■ Problem to work on ■
Pictures do not belong in your copy. Repeat all the other data exactly.

○ ○ ○ ○ ○ ○ ○

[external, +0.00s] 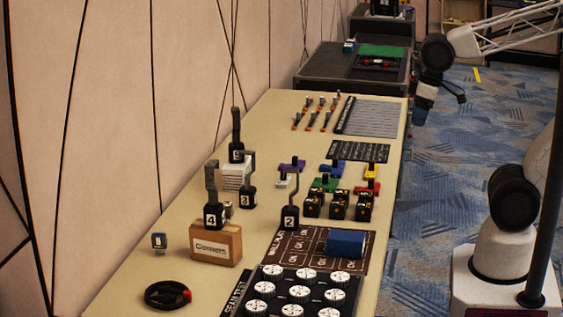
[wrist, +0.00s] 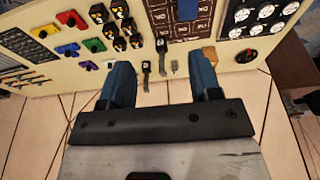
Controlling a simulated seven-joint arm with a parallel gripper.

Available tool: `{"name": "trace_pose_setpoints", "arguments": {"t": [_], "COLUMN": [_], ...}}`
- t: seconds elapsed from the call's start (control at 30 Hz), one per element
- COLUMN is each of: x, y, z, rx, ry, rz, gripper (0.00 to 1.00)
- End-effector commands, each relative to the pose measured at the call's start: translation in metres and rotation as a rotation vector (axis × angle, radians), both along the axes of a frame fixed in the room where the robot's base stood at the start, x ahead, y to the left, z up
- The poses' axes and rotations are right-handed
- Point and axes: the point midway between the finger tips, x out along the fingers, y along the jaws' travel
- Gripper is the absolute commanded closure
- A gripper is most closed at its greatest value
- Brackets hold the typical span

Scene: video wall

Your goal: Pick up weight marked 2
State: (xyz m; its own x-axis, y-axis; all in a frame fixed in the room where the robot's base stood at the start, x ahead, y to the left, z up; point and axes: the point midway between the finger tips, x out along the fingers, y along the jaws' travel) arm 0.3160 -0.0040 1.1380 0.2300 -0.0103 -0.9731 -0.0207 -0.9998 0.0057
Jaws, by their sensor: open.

○ ○ ○ ○ ○ ○ ○

■ The solution ■
[external, +0.00s] 
[wrist, +0.00s] 
Controlling a simulated seven-joint arm with a parallel gripper.

Available tool: `{"name": "trace_pose_setpoints", "arguments": {"t": [_], "COLUMN": [_], ...}}`
- t: seconds elapsed from the call's start (control at 30 Hz), one per element
- COLUMN is each of: x, y, z, rx, ry, rz, gripper (0.00 to 1.00)
- End-effector commands, each relative to the pose measured at the call's start: translation in metres and rotation as a rotation vector (axis × angle, radians), both along the axes of a frame fixed in the room where the robot's base stood at the start, x ahead, y to the left, z up
- The poses' axes and rotations are right-handed
- Point and axes: the point midway between the finger tips, x out along the fingers, y along the jaws' travel
- Gripper is the absolute commanded closure
- A gripper is most closed at its greatest value
- Brackets hold the typical span

Scene: video wall

Your goal: Pick up weight marked 2
State: (xyz m; its own x-axis, y-axis; all in a frame fixed in the room where the robot's base stood at the start, x ahead, y to the left, z up; point and axes: the point midway between the finger tips, x out along the fingers, y along the jaws' travel) arm 0.3160 -0.0040 1.1380 0.2300 -0.0103 -0.9731 -0.0207 -0.9998 0.0057
Jaws, by their sensor: open.

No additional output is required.